# Task brief:
Skip the pictures. Repeat everything else in the records word for word.

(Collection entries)
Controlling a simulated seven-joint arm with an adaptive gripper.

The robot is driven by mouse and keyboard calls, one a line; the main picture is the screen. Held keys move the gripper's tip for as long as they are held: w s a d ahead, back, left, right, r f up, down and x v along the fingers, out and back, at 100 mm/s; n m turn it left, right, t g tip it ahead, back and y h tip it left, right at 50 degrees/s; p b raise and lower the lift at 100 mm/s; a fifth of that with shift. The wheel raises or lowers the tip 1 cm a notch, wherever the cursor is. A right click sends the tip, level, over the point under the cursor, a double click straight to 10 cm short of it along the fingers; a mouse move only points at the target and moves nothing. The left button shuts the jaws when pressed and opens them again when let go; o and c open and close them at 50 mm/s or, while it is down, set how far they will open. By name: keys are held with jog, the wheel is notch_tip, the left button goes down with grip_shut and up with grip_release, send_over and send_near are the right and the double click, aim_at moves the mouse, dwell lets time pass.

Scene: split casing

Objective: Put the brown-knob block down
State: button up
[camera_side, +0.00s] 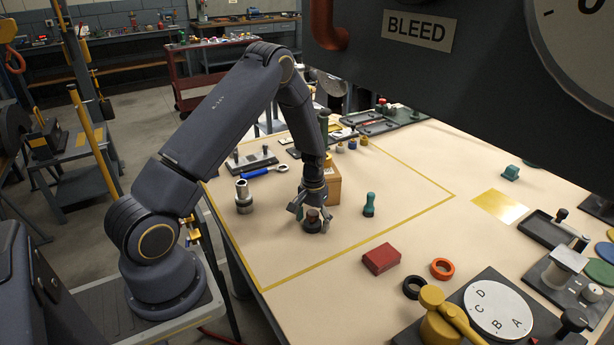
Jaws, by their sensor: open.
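The brown-knob block (313,214) stands on the tan table, inside the yellow-taped area. It is small and dark, with a brown top. My gripper (312,212) is open and pointed down over it, with a finger on each side of the block. The fingers hide part of the block, and I cannot tell whether they touch it. The block appears to rest on the table surface.
A cardboard-brown box (333,186) stands close behind my gripper. A teal peg (369,205) is to the right, a metal fitting (243,197) to the left. A red block (381,259) lies nearer the camera. The taped area's front part is clear.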

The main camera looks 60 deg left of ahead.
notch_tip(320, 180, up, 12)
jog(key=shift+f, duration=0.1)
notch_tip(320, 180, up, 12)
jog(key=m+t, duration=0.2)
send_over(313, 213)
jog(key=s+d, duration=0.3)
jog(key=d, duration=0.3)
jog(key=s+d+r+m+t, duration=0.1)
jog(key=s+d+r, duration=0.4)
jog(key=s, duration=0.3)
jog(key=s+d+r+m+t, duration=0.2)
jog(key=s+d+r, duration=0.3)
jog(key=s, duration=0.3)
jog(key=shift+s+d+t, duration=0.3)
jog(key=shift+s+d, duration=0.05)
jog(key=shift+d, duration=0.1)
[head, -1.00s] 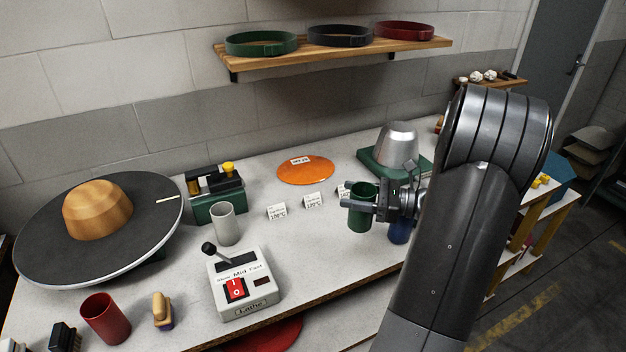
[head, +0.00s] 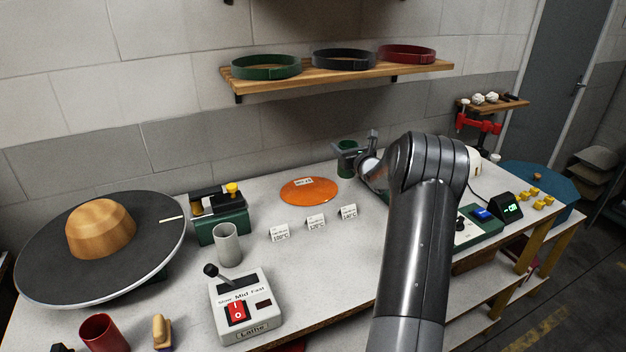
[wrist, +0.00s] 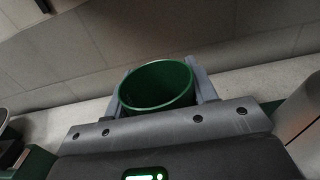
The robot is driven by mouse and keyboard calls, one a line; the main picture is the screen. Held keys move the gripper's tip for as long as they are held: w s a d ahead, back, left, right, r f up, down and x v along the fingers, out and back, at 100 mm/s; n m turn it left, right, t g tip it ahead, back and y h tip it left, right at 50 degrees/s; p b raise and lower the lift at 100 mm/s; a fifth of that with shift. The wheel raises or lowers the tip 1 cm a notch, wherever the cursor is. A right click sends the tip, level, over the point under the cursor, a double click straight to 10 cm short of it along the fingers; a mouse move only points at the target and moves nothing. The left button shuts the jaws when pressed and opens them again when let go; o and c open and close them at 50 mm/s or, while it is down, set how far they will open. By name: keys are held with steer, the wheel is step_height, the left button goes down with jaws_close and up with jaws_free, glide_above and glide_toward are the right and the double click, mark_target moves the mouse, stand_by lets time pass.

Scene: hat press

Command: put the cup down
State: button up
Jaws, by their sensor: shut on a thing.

# Output for this task:
Controlling a simulated seven-joint arm with an adaptive gripper.

The robot is driven by mouse and keyboard calls, one a line; the main picture is the screen. Held keys move the gripper's tip for as long as they are held: w s a d ahead, back, left, right, r f up, down and x v along the fingers, out and back, at 100 mm/s; n m turn it left, right, t g tip it ahead, back and y h tip it left, right at 50 degrees/s; p b raise and lower the lift at 100 mm/s; a fifth of that with shift. The wheel raises or lowers the tip 1 cm a notch, wherever the cursor is. A right click sends the tip, level, over the point under the cursor, a double click straight to 10 cm short of it along the fingers; a mouse move only points at the target and moves nothing. The left button shuts the jaws when pressed and opens them again when let go; o and c open and close them at 50 mm/s or, while it is down, set how far they will open. By name: keys are held with jog, the wheel is notch_tip, the left button goes down with grip_shut and up with grip_release, send_over and send_near are the right and the double click, aim_at moves the mouse, dwell lets time pass.

Scene: split casing

Objective: Put the brown-knob block down
State: button up
[camera_side, +0.00s] 
Jaws, by their sensor: open.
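The brown-knob block (313,214) stands on the tan table, inside the yellow-taped area. It is small and dark, with a brown top. My gripper (312,212) is open and pointed down over it, with a finger on each side of the block. The fingers hide part of the block, and I cannot tell whether they touch it. The block appears to rest on the table surface.
A cardboard-brown box (333,186) stands close behind my gripper. A teal peg (369,205) is to the right, a metal fitting (243,197) to the left. A red block (381,259) lies nearer the camera. The taped area's front part is clear.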

The main camera looks 60 deg left of ahead.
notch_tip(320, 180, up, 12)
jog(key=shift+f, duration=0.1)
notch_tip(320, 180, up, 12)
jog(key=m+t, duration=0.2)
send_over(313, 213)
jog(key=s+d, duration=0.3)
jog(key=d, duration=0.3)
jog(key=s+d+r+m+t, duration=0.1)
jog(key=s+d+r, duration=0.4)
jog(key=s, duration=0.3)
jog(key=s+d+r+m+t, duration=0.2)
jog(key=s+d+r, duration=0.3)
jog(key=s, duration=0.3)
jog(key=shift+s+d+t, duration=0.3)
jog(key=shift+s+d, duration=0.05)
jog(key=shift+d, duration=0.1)
[head, -1.00s] 
[head, +0.00s] 
[wrist, +0.00s] 
The robot is driven by mouse and keyboard calls, one a line; the main picture is the screen. Held keys move the gripper's tip for as long as they are held: w s a d ahead, back, left, right, r f up, down and x v along the fingers, out and back, at 100 mm/s; n m turn it left, right, t g tip it ahead, back and y h tip it left, right at 50 degrees/s; p b raise and lower the lift at 100 mm/s; a fifth of that with shift. The wheel raises or lowers the tip 1 cm a notch, wherever the cursor is. A right click sends the tip, level, over the point under the cursor, a double click straight to 10 cm short of it along the fingers; a mouse move only points at the target and moves nothing. The left button shuts the jaws when pressed and opens them again when let go; o and c open and close them at 50 mm/s or, while it is down, set how far they will open. By name: keys are held with steer, the wheel is step_height, the left button goes down with jaws_close and up with jaws_free, glide_above and glide_toward are the right and the double click, mark_target moves the mouse, stand_by lets time pass.

Scene: hat press

Command: put the cup down
State: button up
Jaws, by their sensor: shut on a thing.

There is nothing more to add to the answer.